Considering how lamentably poor Kerry had been in the first half of their semi-final against Tyrone, the Kingdom were widely written off coming into that September 1 showdown.
And, much as Mayo's near miss would do in 2016, pushing Jim Gavin's juggernaut to the brink has shaken Dublin's aura of invincibility to the core. They were supposed to stamp the Kerry insurgency into the ground but instead found themselves facing down the barrel of a gun.
The Dublin boss was clearly unimpressed afterwards, admitting the performance “wasn't good enough”. That is just about as strong as you're going to get from Gavin, and a reaction can be expected when they take to the field this evening.
Not that they will have been overly panicked by what occurred at Croke Park on September 1. Considering Kerry only led for 10 of the 78 minutes last time out, it would be foolish to try and argue that Dublin had produced some kind of Houdini-esque escape.
Let's not forget, it was they who could have scooped the goods at the death when Dean Rock stood over that free on the sideline.
But Gavin was clearly concerned by aspects of what he saw, and it will be interesting to see whether a man renowned for his dedication to the process and controlling the controllables opts to throw a cat among the pigeons.
Given the difficulty Jonny Cooper had in dealing with David Clifford, it appears unlikely that he will be handed that detail again. But then, in the absence of a sweeper safety net, going mano-a-mano with a guy who has the vision to bring others into play, is capable of holding his own in the air and kicks points off either side for fun is a thankless task for whoever is asked.
Michael Fitzsimons may have played his way into that job after faring fairly well against the Kerry wonderkid in the second half last time.
Gavin may also consider playing with a sweeper to try and close the space available in front of his full-back line but, with the injury-hit Cian O'Sullivan the only established option for that role, it would be a risky move.
A more realistic move might be the introduction of pocket battleship Eoin Murchan.

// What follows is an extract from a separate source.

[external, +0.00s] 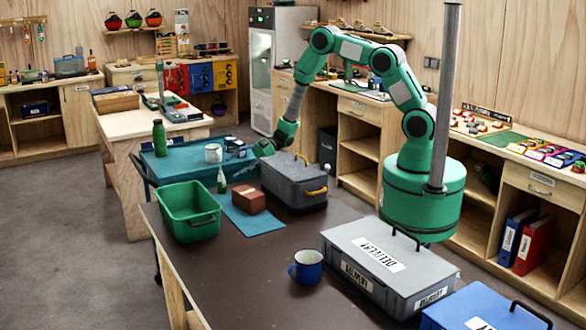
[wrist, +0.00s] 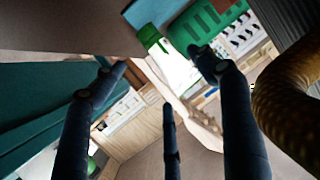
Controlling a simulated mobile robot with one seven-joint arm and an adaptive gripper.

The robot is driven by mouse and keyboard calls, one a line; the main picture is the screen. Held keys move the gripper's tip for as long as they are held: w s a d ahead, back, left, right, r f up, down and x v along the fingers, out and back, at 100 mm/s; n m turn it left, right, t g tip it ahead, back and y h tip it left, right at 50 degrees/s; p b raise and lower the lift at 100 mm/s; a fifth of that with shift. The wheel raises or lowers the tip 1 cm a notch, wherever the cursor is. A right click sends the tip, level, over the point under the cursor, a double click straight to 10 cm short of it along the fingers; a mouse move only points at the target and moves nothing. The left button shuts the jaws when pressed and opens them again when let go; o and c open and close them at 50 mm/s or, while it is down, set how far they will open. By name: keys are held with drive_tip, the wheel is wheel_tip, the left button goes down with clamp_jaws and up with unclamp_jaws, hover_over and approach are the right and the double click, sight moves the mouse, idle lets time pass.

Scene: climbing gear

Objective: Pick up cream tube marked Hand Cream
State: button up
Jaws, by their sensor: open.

He came on for John Small with 12 minutes to go and made a significant impact as Dublin pulled a draw from the fire in the dying minutes.
Murchan negated the impact of Niall Sludden in last year's All-Ireland final, and could be the man to quell the influence of the brilliant Sean O'Shea.
James McCarthy struggled with the Kenmare dynamo, and could push into midfield at the expense of Michael Darragh Macauley, who couldn't find the space to make any kind of impact in the drawn game.
By the same token, Keane will surely keep the faith who performed so admirably, though whether that extends to captain Gavin White will be telling after a chastening afternoon chasing Jack McCaffrey.
Stephen O'Brien is a more likely companion for the Clontarf man this time around, while the quicksilver Adrian Spillane could yet force White from the reckoning altogether if Keane decides to rearrange the furniture.
Had Kerry taken the chances that came their way, there would have been no need for this replay. They should still be celebrating All-Ireland success number 38.
But they aren't, and it is almost impossible to imagine that the likes of Kilkenny, Mannion, Fenton - even O'Callaghan to an extent - will all be kept to the fringes in the same manner again.
For so much to go right once was a huge achievement, but pulling it off for a second time might require a miracle. The Dubs to complete the drive by five.